While Can Özal's sculptures touch on an architectural structure and the time connected to it, they point to arrival and effort with the metaphor of the staircase that exists in most of them. Higher, better, more beautiful, more holy, more sublime… Were Özal's steps built for an uncanny and uncertain journey, or did each adventure, with the intention of progress, mix the steps on which he walked with its own tragedy? These sculptures, showing an uncertain address and claiming an undefined space, combine the space they are in with the space they carry, are accompanied by these questions.

At the same time, Can Özal's sculptures of space are monuments which are dedicated to emptiness, intertwined inside and outside, bearing the absence and presence of truth at the same time. They always bring to mind the question of where this place is, and create a self-confident humming void that embraces the chaos by returning it to the present with the pedestal on which they are placed, which gives the feeling of devotion to the sublime with their majesty.
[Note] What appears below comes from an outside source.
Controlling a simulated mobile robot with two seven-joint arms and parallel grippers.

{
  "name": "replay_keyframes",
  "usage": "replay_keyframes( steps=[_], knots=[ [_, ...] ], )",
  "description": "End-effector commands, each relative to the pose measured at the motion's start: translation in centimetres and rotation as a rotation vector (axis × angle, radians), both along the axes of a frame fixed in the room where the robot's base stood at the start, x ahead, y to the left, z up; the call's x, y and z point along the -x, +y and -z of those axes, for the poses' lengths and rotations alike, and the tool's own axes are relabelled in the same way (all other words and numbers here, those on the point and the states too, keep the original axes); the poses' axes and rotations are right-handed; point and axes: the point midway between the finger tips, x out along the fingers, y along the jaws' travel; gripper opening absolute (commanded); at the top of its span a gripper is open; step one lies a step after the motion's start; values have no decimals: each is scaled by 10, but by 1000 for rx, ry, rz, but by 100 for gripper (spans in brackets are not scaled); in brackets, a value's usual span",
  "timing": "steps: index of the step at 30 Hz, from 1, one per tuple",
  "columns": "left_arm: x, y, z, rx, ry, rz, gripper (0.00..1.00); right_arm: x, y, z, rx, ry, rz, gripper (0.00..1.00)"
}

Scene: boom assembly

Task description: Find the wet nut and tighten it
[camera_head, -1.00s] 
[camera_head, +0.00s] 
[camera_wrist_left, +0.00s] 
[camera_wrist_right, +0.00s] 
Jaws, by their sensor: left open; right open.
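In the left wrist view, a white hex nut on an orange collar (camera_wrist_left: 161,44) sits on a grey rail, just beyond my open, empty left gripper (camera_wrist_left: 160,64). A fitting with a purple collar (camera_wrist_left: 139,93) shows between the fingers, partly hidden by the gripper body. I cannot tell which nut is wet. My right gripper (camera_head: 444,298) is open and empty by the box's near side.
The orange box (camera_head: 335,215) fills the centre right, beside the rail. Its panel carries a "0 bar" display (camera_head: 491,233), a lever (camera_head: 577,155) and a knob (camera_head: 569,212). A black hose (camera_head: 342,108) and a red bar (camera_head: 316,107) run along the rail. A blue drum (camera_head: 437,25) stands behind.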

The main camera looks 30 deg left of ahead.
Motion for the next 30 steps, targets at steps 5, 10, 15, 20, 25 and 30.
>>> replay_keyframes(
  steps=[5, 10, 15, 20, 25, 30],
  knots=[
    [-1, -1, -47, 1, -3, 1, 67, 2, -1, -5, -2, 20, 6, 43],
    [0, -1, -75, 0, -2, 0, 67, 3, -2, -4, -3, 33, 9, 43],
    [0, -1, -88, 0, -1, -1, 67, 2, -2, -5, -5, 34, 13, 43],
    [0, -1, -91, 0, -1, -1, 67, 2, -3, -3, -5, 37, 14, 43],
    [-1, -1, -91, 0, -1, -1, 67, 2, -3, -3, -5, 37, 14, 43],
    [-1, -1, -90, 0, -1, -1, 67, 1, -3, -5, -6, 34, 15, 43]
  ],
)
As the French poet, writer and painter Henri Michaux mentioned about the existence of space in his prose poem "L'espace aux ombres" (The Void of Shadows): "Space, but you cannot conceive it, this terrible inside - outside, this is the true place. Devastated by the punishment, now it was just a noise, and what a noise…"1

These sculptures, with their rusty surfaces and partially eroded forms, become a “place” between fiction and reality; Together with the cyclical rhythm and common horizon line between perception and time, they create a dynamic atmosphere with noisy space. Now the past and the future are released simultaneously. While recording the space, we see a place that is interlocked between the material and the plan by constructing the time. Moreover, these sculptures, which do not ignore time, are without people, without shadows, without a homeland; in a dream, a novel or a movie, perhaps anywhere on earth, when we encounter them, they create a vast unnatural space between the earth and bodies.
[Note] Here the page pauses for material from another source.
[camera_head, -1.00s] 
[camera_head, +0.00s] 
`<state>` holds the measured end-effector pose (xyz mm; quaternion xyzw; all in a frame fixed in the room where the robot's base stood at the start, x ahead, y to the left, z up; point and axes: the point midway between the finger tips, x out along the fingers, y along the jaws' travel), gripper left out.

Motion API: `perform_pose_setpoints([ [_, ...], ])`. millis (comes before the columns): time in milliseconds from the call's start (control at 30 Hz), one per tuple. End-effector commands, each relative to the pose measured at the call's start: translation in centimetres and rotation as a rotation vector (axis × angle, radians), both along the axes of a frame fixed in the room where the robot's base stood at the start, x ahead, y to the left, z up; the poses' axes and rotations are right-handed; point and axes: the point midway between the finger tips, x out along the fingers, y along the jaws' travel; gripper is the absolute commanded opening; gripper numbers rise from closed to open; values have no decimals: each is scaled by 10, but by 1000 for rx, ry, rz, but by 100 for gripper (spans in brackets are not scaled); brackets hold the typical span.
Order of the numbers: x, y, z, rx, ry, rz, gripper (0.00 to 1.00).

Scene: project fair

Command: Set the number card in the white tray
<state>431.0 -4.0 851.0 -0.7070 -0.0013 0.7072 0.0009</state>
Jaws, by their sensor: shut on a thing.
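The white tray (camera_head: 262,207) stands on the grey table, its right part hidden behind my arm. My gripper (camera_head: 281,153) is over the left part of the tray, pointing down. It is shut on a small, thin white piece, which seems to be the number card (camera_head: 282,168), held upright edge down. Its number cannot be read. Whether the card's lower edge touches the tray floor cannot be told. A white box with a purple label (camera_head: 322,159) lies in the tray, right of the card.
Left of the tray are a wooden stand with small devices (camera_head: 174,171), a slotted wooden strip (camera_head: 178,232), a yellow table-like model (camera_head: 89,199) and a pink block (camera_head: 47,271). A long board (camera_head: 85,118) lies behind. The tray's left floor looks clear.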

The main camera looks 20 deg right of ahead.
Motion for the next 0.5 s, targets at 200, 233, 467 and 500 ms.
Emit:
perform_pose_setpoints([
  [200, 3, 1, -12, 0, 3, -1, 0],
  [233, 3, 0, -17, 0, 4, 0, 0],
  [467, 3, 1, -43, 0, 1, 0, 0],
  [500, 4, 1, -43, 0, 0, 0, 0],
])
Can Özal has built nowhere in the future: by placing the fear of abandonment and the doubt of the unknown between inside and outside. The indicator is the place, the indicated is fear; these masses, in which the voices of the rulers echo and the vitality are swept away, have just become lonely there. As Rene Descartes wrote in his Meditations; “…today, having provided myself with a safe place of rest in quiet solitude, I undertake, with complete seriousness and freedom, the total destruction of all my old convictions.”2

Can Özal rebuilds everything he knows on his own workbench, which turns into ruins. Is this little giant place that has emerged suitable for life? Is it a destination? Or is it an abandoned place? The questions we have multiplied about the destination make us think about going and connect us to the French thinker Jean-Luc Nancy's text To Go/Departure: “To go is always leaving a part of the familiar; for a part, for a place, for a part of life that is foreign, unfamiliar, and totally unknown to us beforehand.”3 So, while Can Özal builds a place that has individual familiarity with the departure/arrival place; insists on these abandoned/gone places. Because to go is to talk to yourself. To arrive is to carry yourself.

 

1 Henri Michaux, Nouvelles de L'étranger, ed. Mercure de France, 1952, p.91. Quoted by: Gaston Bachelard, “The Poetics of Space”, Ithaki Publications, 2018, p.260.

 

2 Rene Descartes, Meditations, trans. İsmet Birkan, Bilgesu Publishing, Ankara, 2007, p.15.

 

3 Jean-Luc Nancy, To Go/On the Road, trans. Murat Erşen, Monokl Publications, Istanbul, 2012, p.4.